Does regulatory quality alone explain the financial inclusion gap?
The answer to this question is “no.” As discussed in the CGD report Financial Regulations for Improving Financial Inclusion, regulation is important for two main reasons: first, because the right regulatory framework is key to enable the private sector to adopt innovations in digital finance and encourage their use by low-income populations, and second, because policies to increase financial inclusion must be compatible with the traditional objectives of financial regulators. Thus, they should not undermine the stability and integrity of the financial system, while ensuring effective consumer protection.
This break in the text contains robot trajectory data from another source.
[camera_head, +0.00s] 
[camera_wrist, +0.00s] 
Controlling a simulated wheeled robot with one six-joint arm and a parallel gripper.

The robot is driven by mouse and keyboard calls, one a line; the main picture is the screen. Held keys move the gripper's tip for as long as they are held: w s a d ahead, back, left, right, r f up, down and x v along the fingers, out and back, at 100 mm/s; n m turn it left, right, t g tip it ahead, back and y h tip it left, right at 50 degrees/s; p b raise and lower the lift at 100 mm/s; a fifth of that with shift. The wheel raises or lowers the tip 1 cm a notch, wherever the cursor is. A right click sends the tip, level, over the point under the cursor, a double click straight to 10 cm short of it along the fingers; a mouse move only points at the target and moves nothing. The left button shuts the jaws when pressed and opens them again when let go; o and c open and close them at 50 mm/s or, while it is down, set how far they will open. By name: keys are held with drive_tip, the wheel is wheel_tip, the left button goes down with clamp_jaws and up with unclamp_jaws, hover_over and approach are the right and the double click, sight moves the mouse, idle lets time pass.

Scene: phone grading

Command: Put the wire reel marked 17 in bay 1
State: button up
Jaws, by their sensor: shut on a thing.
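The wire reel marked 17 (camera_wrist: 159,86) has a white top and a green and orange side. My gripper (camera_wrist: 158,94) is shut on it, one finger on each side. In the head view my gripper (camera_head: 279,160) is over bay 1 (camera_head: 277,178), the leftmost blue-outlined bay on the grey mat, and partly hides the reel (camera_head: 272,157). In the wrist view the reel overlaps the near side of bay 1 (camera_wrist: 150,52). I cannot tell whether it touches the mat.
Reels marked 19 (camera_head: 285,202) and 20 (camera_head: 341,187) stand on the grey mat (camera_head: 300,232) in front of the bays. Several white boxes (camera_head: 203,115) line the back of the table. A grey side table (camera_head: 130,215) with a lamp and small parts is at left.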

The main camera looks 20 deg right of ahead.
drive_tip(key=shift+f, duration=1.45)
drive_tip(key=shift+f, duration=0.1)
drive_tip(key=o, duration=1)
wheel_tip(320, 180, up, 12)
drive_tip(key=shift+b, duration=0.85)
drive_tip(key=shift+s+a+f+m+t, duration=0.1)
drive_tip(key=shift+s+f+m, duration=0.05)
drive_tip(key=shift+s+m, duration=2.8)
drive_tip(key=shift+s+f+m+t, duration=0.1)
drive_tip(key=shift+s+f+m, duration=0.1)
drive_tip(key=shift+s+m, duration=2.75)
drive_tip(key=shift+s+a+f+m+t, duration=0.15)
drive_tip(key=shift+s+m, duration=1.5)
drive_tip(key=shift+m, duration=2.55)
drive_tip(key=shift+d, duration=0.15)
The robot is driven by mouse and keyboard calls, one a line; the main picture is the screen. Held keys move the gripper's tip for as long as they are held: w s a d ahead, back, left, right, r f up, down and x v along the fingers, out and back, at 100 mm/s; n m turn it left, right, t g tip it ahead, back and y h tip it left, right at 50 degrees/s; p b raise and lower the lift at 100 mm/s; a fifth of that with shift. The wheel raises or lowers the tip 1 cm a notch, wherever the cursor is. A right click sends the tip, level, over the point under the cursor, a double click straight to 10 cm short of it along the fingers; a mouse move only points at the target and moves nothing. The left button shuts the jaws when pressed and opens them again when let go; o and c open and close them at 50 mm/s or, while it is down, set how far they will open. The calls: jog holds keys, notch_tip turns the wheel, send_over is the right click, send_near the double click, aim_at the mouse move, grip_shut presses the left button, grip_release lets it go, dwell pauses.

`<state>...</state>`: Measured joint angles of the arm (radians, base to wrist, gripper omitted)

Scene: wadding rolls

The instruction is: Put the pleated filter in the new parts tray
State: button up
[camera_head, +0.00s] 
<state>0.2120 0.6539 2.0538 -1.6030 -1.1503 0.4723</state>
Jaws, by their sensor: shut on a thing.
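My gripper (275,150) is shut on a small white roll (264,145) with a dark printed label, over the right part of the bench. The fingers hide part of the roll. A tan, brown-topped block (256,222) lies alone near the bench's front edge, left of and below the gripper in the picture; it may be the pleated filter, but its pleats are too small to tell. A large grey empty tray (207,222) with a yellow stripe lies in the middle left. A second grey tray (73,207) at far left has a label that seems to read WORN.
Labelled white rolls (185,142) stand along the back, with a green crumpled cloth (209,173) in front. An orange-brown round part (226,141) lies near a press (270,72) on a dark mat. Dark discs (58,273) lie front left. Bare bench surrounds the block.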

It should not be a surprise, though, that regulation is not the only factor that determines a country’s success in advancing inclusion. Many other factors matter, including socioeconomic constraints, the macroeconomic environment, institutional quality, and specific characteristics of the financial system. In other words, having an enabling regulatory framework is a necessary but not sufficient condition for sustainable progress in financial inclusion. This is the conclusion of an econometric study in Rojas-Suarez (2016) that shows that in Latin America, institutional factors matter most in explaining the financial inclusion gap.
That said, an appropriate regulatory framework is essential for financial inclusion. Thus, by signaling areas of strength and weakness in the regulatory practices of individual countries, the index of regulatory practices for financial inclusion is meant to support the efforts of policymakers in the region with a mandate to improve financial inclusion. Therefore, beyond the specific country scores, what is truly useful from this index is the opportunity it provides in motivating discussion among market participants, policymakers, and interested researchers, as it already has at the Latin American and Caribbean Economic Association meeting in Buenos Aires last November. Hopefully, these types of conversations will serve to guide regulatory reforms.
Liliana Rojas-Suarez is a senior fellow at the Center for Global Development.
Lucía Pacheco is an economist at BBVA Research.